The centralized air-liquid heat exchanger consists of aluminum corrugated fins coated with a hydrophilic layer to enhance heat exchange, combined with high heat transfer coefficient copper pipes. It can provide at least 8kW of cooling capacity with a 10°C temperature difference. The heat exchanger's flow path is optimized through simulation to handle more flow at low resistance. It features anti-condensation design and comprehensive leak detection to eliminate safety risks. A special hinge design meets high load requirements, and a card-slot connection design facilitates installation and maintenance.

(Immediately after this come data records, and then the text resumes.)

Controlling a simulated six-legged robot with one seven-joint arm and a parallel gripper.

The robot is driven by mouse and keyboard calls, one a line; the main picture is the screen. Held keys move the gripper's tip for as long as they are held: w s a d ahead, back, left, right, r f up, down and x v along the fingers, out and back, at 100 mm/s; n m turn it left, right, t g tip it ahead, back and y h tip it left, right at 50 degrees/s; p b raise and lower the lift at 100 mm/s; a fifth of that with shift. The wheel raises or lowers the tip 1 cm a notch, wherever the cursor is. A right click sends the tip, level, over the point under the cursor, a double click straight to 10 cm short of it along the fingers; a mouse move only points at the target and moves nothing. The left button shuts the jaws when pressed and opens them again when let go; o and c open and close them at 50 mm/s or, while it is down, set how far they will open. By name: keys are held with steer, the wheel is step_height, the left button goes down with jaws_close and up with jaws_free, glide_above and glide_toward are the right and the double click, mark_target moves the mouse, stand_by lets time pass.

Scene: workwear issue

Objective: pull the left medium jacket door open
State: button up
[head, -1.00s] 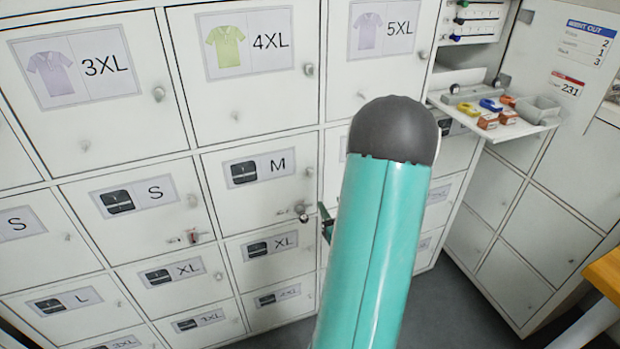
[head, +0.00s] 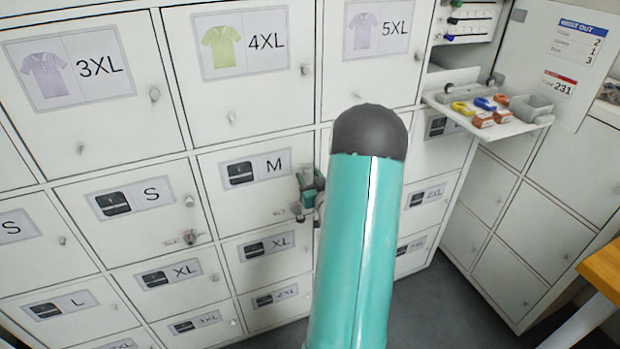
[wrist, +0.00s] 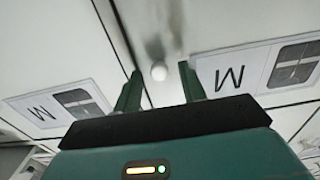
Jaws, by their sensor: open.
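The left medium jacket door (head: 240,210) is a white locker door with a dark jacket picture and an M, in the middle of the head view. It looks closed. My gripper (head: 311,188) is at its right edge, partly behind my teal arm. In the wrist view, which is upside down, this door (wrist: 225,25) is on the right. Its round knob (wrist: 159,73) shows between the open fingertips of my gripper (wrist: 160,68), with room on both sides. A second M door (wrist: 40,70) is on the left there; my arm hides it in the head view.
The S door (head: 130,228) to the left has a key in its lock (head: 190,237). Shirt doors are above, XL doors (head: 268,262) below. A shelf (head: 495,128) with small coloured items sticks out at the right. The grey floor (head: 450,310) is clear.

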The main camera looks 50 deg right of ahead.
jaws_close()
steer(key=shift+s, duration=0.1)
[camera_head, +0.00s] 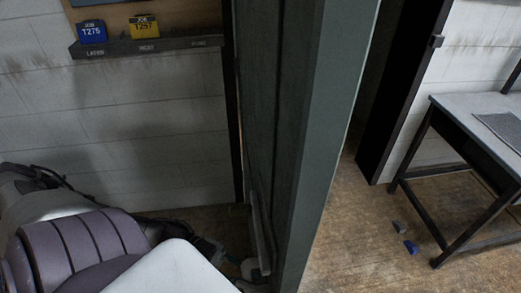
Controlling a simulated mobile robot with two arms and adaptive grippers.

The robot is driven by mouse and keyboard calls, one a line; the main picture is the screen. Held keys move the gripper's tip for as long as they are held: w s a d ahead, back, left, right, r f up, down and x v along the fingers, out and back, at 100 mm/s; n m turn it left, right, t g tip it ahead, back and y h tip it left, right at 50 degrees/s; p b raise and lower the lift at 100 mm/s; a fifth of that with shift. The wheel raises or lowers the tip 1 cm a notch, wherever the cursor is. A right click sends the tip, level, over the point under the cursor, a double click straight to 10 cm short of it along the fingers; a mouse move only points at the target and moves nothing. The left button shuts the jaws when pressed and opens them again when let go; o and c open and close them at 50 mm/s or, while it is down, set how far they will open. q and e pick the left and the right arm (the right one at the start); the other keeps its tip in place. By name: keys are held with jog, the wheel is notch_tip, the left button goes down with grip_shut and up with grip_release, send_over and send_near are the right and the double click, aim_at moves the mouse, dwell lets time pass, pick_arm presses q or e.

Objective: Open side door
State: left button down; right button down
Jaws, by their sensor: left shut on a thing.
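The side door (325,130) is a tall grey-green panel seen nearly edge-on. It stands ajar, with a gap and floor visible to its right, by the dark door frame (403,95). A long upright handle bar (260,225) runs along the door's left face, low in the picture. My left arm comes in from the lower left. My left gripper (252,268) is at the lower end of the handle bar and is shut on it; my arm partly hides the fingers. My right gripper is not in view.
A grey-topped table (480,112) with dark legs stands at the right. A small blue object (411,247) and a small grey object (398,227) lie on the floor. A wall shelf (150,45) holds a blue box (91,31) and a yellow box (144,26).

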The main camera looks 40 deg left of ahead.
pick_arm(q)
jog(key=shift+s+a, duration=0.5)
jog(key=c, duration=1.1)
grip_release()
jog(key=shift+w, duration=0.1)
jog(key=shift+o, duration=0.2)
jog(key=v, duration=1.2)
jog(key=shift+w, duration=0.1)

With over 95% of the heat from a single liquid-cooled server managed by the cold plate, less than 5% of the heat needs to be handled by the air-liquid heat exchanger. Each node requires only 40-50W of air-liquid heat exchange, and a single centralized air-liquid heat exchanger supports 8kW of heat exchange capacity, accommodating cooling for no less than 150 nodes, at a cost far lower than 150 distributed air-liquid heat exchangers.
This solution allows the server power supplies to remain unmodified, with the heat generated being collected and exchanged uniformly by the centralized air-liquid heat exchanger at the rear of the cabinet. The heat forms a self-contained circulation within the cabinet, having no impact on the data center environment, truly achieving "Rack as a computer."